(Stored records)
------------------------------------------------

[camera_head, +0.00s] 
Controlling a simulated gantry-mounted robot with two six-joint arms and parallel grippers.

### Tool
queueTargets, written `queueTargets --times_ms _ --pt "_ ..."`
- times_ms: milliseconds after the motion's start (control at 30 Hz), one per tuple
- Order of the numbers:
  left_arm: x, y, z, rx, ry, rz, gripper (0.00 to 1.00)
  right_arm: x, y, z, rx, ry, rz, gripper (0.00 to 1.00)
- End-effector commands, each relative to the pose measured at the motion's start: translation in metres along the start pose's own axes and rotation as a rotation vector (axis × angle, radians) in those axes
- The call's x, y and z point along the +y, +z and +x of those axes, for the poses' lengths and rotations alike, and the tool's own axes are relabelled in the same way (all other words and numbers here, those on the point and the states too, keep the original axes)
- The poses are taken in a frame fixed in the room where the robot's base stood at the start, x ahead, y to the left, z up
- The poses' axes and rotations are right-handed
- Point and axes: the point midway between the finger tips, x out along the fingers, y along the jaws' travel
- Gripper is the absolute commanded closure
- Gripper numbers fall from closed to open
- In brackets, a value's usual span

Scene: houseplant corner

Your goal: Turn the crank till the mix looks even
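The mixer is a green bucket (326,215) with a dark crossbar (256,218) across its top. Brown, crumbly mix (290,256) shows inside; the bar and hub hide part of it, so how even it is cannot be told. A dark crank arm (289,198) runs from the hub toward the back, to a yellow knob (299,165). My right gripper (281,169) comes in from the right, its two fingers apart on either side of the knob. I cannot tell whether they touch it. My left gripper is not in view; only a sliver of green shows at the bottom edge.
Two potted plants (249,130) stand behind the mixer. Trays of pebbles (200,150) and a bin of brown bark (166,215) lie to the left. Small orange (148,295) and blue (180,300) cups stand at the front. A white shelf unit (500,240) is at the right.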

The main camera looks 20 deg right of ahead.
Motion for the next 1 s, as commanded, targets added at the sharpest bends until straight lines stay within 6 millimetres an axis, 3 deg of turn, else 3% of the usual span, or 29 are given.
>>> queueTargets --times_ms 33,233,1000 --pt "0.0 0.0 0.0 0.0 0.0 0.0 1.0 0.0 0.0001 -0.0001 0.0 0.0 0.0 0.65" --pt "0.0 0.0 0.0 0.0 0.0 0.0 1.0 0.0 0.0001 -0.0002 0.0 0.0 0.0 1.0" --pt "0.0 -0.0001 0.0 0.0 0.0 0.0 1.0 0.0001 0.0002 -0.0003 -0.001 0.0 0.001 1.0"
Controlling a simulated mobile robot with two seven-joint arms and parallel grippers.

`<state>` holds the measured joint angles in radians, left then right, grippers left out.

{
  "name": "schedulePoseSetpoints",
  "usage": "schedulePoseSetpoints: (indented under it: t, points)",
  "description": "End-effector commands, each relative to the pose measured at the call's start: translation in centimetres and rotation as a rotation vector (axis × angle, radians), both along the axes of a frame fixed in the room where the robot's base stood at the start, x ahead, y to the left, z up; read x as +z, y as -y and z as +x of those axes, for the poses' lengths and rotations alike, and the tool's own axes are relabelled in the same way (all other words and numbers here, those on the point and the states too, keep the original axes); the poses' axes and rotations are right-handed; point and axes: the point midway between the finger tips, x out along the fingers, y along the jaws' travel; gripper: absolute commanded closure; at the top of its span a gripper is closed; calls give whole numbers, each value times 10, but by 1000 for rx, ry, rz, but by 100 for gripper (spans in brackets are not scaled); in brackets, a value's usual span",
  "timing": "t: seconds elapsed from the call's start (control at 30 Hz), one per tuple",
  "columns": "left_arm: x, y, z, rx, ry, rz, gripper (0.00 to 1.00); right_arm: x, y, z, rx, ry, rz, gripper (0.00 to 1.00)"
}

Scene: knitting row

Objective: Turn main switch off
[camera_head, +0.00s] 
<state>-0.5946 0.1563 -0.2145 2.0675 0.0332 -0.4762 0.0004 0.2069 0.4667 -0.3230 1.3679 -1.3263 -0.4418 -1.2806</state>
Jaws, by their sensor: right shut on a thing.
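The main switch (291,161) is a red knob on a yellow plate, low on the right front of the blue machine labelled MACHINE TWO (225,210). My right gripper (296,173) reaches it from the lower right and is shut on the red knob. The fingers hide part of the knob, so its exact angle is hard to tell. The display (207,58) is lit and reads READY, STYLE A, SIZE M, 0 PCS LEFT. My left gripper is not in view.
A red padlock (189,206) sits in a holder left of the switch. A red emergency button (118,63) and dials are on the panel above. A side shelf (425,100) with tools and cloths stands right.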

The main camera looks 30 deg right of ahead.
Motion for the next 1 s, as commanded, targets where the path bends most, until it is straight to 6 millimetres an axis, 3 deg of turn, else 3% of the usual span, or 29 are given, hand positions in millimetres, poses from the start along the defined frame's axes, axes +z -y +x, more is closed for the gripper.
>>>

------------------------------------------------

EXERCISE BRIEF: Find the lines that include the string "joint", then copy each of them.

EXERCISE OUTPUT:
Controlling a simulated gantry-mounted robot with two six-joint arms and parallel grippers.
Controlling a simulated mobile robot with two seven-joint arms and parallel grippers.
`<state>` holds the measured joint angles in radians, left then right, grippers left out.

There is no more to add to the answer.